*EXERCISE*: Give the data below again exactly as written, without its pictures.

*MATERIAL FOR THE TASK*:
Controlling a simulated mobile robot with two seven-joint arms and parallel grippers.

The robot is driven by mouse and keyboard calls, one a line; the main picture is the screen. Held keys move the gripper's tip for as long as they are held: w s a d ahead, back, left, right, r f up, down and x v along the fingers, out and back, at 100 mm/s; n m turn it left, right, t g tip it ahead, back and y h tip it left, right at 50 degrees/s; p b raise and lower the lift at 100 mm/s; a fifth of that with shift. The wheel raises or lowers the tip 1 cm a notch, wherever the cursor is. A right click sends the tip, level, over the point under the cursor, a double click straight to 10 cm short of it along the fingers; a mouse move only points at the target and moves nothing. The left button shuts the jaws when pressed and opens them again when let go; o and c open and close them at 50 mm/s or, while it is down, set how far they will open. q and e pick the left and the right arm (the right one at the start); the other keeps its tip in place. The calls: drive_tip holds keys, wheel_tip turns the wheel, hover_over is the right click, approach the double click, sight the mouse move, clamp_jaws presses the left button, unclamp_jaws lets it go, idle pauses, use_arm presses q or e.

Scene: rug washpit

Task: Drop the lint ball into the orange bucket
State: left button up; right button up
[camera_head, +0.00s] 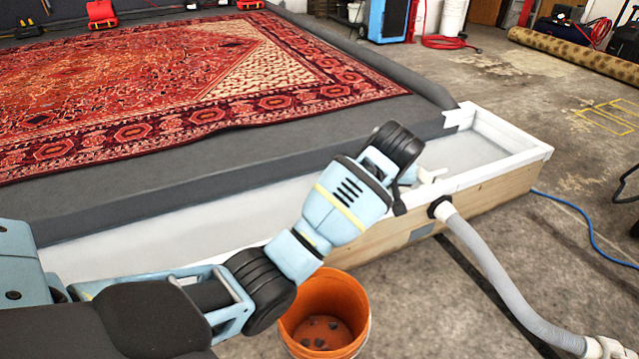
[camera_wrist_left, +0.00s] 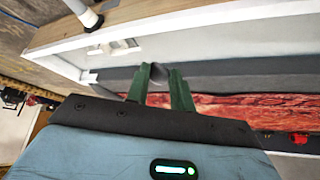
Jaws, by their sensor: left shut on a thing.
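My left gripper (camera_wrist_left: 159,80) shows in the left wrist view, with its green fingers closed around a small dark grey lint ball (camera_wrist_left: 157,72). In the head view my left arm reaches over the white trough, and its wrist hides the fingers and the ball. The orange bucket (camera_head: 326,288) stands on the floor at the bottom middle of the head view, below my forearm and in front of the trough. Several small dark lumps lie on its bottom. The bucket does not show in the wrist view. My right gripper is not in view.
The white trough (camera_head: 482,172) with wooden sides runs between the bucket and the grey platform carrying a red patterned rug (camera_head: 160,85). A grey hose (camera_head: 490,270) leaves the trough's front side and runs along the floor right of the bucket. A blue hose (camera_head: 590,228) lies farther right.

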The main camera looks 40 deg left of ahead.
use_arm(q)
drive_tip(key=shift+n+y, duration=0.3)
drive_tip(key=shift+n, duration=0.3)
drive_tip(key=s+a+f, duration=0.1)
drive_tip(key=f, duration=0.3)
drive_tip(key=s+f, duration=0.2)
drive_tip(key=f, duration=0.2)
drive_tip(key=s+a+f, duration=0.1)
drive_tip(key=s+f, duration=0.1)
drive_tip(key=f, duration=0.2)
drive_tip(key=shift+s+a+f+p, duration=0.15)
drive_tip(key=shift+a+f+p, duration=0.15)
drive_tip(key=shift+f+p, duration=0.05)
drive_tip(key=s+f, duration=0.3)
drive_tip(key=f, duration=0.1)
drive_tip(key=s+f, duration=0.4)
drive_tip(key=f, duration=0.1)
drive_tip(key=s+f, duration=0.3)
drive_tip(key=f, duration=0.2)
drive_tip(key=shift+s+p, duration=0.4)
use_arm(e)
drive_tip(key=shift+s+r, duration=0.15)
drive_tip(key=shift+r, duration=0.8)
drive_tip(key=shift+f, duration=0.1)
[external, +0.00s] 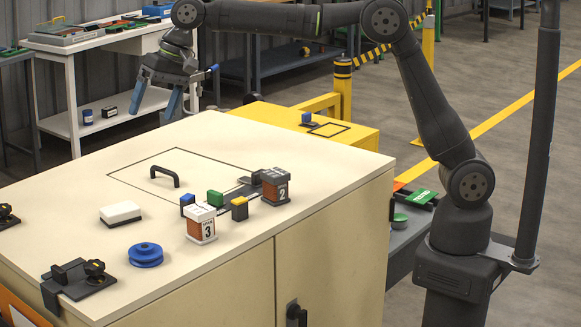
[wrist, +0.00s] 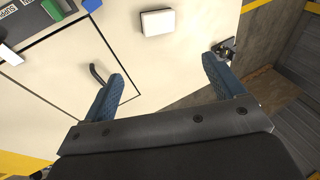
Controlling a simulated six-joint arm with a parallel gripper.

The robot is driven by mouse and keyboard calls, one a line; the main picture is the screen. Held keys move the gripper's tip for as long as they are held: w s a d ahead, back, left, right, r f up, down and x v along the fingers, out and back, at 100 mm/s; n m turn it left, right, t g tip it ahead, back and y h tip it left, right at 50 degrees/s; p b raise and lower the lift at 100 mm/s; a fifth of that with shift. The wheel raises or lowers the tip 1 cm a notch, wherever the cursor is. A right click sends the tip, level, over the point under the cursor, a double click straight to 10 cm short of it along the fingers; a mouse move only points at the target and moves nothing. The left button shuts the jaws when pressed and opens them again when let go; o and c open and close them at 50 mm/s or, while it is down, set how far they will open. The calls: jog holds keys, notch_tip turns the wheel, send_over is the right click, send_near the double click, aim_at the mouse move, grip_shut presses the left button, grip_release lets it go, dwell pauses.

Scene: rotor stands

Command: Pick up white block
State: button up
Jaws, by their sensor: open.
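The white block (external: 120,213) is a flat, rounded piece with a dark underside. It lies on the beige cabinet top (external: 236,142), left of the middle in the external view. In the wrist view the white block (wrist: 158,22) shows at the top centre, beyond my fingertips. My gripper (external: 166,98) has blue fingers and hangs above the far left edge of the cabinet, well away from the block. In the wrist view my gripper (wrist: 163,84) is wide open with nothing between its fingers.
A black handle (external: 165,175) stands up behind the block. A blue pulley (external: 146,254), the white-topped block 3 (external: 201,223), block 2 (external: 275,186) and small coloured blocks stand nearby. A black stand (external: 79,278) sits at the front corner. The top around the white block is clear.

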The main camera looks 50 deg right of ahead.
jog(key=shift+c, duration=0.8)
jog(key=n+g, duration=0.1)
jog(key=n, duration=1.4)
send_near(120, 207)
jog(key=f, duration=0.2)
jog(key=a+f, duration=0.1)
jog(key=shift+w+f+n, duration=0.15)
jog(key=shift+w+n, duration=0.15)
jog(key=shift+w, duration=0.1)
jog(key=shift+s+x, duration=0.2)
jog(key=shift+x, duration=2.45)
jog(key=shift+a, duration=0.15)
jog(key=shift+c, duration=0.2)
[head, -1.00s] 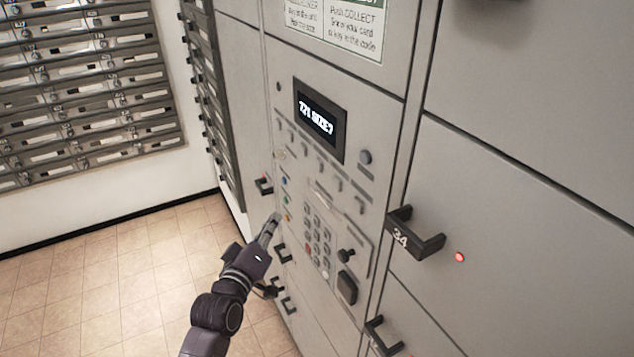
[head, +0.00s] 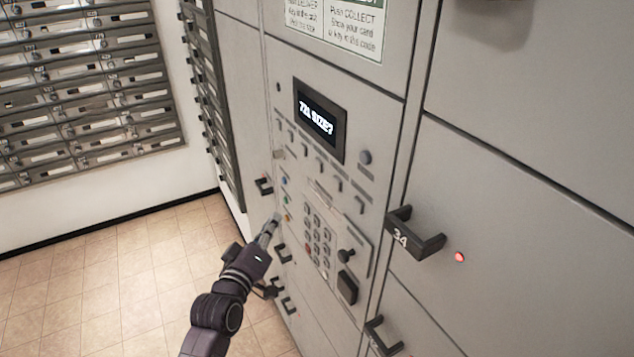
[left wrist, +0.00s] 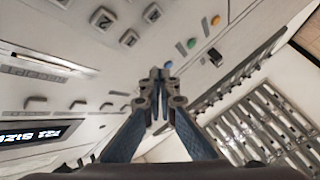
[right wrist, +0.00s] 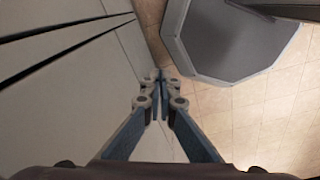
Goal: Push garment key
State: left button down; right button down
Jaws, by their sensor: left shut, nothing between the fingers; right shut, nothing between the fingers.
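A grey locker control panel (head: 350,225) carries a small column of coloured keys, among them a blue key (head: 285,182), a green key (head: 287,198) and an orange key (head: 288,216). I cannot read which is the garment key. My left gripper (head: 274,222) is shut and empty, its tips just left of the orange key; contact cannot be told. In the left wrist view, the shut fingertips (left wrist: 160,72) point at the panel, with the blue key (left wrist: 169,33) and green key (left wrist: 191,43) beyond. My right gripper (right wrist: 160,75) is shut and empty, seen only in the right wrist view.
A lit display (head: 319,121) reads "721 SIZE?". A number keypad (head: 318,242) is right of the coloured keys. Locker handles, one marked 34 (head: 414,236), stick out. Mailboxes (head: 80,85) line the left wall.

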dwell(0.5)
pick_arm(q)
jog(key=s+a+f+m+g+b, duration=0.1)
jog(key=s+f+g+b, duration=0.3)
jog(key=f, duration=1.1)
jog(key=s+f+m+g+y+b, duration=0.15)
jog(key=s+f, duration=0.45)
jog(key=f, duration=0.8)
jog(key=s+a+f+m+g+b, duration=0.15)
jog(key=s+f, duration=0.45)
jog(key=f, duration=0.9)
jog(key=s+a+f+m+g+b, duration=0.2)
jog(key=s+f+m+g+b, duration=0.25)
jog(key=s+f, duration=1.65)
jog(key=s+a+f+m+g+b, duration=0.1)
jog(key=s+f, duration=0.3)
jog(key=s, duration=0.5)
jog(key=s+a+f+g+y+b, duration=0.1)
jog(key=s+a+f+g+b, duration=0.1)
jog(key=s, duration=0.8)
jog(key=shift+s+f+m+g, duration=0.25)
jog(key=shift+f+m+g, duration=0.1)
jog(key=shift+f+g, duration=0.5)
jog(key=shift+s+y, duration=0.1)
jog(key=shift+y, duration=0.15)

*TASK RESULT*:
Controlling a simulated mobile robot with two seven-joint arms and parallel grippers.

The robot is driven by mouse and keyboard calls, one a line; the main picture is the screen. Held keys move the gripper's tip for as long as they are held: w s a d ahead, back, left, right, r f up, down and x v along the fingers, out and back, at 100 mm/s; n m turn it left, right, t g tip it ahead, back and y h tip it left, right at 50 degrees/s; p b raise and lower the lift at 100 mm/s; a fifth of that with shift. The wheel raises or lowers the tip 1 cm a notch, wherever the cursor is. A right click sends the tip, level, over the point under the cursor, a double click straight to 10 cm short of it along the fingers; a mouse move only points at the target and moves nothing. The left button shuts the jaws when pressed and opens them again when let go; o and c open and close them at 50 mm/s or, while it is down, set how far they will open. q and e pick the left and the right arm (the right one at the start); the other keeps its tip in place. The calls: drive_tip holds keys, wheel_tip turns the wheel, hover_over is the right click, approach the double click, sight the mouse move, clamp_jaws presses the left button, unclamp_jaws lets it go, idle pauses, use_arm presses q or e.

Scene: rug washpit

Task: Drop the lint ball into the orange bucket
State: left button up; right button up
[camera_head, +0.00s] 
[camera_wrist_left, +0.00s] 
Jaws, by their sensor: left shut on a thing.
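My left gripper (camera_wrist_left: 159,80) shows in the left wrist view, with its green fingers closed around a small dark grey lint ball (camera_wrist_left: 157,72). In the head view my left arm reaches over the white trough, and its wrist hides the fingers and the ball. The orange bucket (camera_head: 326,288) stands on the floor at the bottom middle of the head view, below my forearm and in front of the trough. Several small dark lumps lie on its bottom. The bucket does not show in the wrist view. My right gripper is not in view.
The white trough (camera_head: 482,172) with wooden sides runs between the bucket and the grey platform carrying a red patterned rug (camera_head: 160,85). A grey hose (camera_head: 490,270) leaves the trough's front side and runs along the floor right of the bucket. A blue hose (camera_head: 590,228) lies farther right.

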The main camera looks 40 deg left of ahead.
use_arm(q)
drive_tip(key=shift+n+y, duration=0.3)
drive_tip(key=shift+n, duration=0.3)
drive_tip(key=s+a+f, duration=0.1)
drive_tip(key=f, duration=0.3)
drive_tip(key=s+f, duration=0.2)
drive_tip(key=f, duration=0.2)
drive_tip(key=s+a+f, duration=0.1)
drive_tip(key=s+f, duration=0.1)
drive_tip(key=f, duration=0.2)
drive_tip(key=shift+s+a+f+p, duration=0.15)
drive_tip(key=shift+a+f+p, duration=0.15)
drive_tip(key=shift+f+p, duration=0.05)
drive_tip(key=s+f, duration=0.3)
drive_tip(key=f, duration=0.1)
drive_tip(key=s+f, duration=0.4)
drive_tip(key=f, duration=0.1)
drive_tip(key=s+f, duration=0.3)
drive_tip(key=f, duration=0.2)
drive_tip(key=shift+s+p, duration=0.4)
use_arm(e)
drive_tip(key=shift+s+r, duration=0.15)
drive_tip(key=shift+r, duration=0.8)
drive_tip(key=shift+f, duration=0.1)
[external, +0.00s] 
[wrist, +0.00s] 
Controlling a simulated six-joint arm with a parallel gripper.

The robot is driven by mouse and keyboard calls, one a line; the main picture is the screen. Held keys move the gripper's tip for as long as they are held: w s a d ahead, back, left, right, r f up, down and x v along the fingers, out and back, at 100 mm/s; n m turn it left, right, t g tip it ahead, back and y h tip it left, right at 50 degrees/s; p b raise and lower the lift at 100 mm/s; a fifth of that with shift. The wheel raises or lowers the tip 1 cm a notch, wherever the cursor is. A right click sends the tip, level, over the point under the cursor, a double click straight to 10 cm short of it along the fingers; a mouse move only points at the target and moves nothing. The left button shuts the jaws when pressed and opens them again when let go; o and c open and close them at 50 mm/s or, while it is down, set how far they will open. The calls: jog holds keys, notch_tip turns the wheel, send_over is the right click, send_near the double click, aim_at the mouse move, grip_shut presses the left button, grip_release lets it go, dwell pauses.

Scene: rotor stands

Command: Pick up white block
State: button up
Jaws, by their sensor: open.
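The white block (external: 120,213) is a flat, rounded piece with a dark underside. It lies on the beige cabinet top (external: 236,142), left of the middle in the external view. In the wrist view the white block (wrist: 158,22) shows at the top centre, beyond my fingertips. My gripper (external: 166,98) has blue fingers and hangs above the far left edge of the cabinet, well away from the block. In the wrist view my gripper (wrist: 163,84) is wide open with nothing between its fingers.
A black handle (external: 165,175) stands up behind the block. A blue pulley (external: 146,254), the white-topped block 3 (external: 201,223), block 2 (external: 275,186) and small coloured blocks stand nearby. A black stand (external: 79,278) sits at the front corner. The top around the white block is clear.

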The main camera looks 50 deg right of ahead.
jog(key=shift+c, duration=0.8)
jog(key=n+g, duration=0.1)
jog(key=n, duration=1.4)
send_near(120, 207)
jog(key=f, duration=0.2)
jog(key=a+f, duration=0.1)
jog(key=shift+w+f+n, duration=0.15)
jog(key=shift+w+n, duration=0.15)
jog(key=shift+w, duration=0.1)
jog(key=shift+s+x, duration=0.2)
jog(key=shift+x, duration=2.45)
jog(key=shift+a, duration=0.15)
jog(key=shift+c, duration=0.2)
[head, -1.00s] 
[head, +0.00s] 
[left wrist, +0.00s] 
[right wrist, +0.00s] 
Goal: Push garment key
State: left button down; right button down
Jaws, by their sensor: left shut, nothing between the fingers; right shut, nothing between the fingers.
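A grey locker control panel (head: 350,225) carries a small column of coloured keys, among them a blue key (head: 285,182), a green key (head: 287,198) and an orange key (head: 288,216). I cannot read which is the garment key. My left gripper (head: 274,222) is shut and empty, its tips just left of the orange key; contact cannot be told. In the left wrist view, the shut fingertips (left wrist: 160,72) point at the panel, with the blue key (left wrist: 169,33) and green key (left wrist: 191,43) beyond. My right gripper (right wrist: 160,75) is shut and empty, seen only in the right wrist view.
A lit display (head: 319,121) reads "721 SIZE?". A number keypad (head: 318,242) is right of the coloured keys. Locker handles, one marked 34 (head: 414,236), stick out. Mailboxes (head: 80,85) line the left wall.

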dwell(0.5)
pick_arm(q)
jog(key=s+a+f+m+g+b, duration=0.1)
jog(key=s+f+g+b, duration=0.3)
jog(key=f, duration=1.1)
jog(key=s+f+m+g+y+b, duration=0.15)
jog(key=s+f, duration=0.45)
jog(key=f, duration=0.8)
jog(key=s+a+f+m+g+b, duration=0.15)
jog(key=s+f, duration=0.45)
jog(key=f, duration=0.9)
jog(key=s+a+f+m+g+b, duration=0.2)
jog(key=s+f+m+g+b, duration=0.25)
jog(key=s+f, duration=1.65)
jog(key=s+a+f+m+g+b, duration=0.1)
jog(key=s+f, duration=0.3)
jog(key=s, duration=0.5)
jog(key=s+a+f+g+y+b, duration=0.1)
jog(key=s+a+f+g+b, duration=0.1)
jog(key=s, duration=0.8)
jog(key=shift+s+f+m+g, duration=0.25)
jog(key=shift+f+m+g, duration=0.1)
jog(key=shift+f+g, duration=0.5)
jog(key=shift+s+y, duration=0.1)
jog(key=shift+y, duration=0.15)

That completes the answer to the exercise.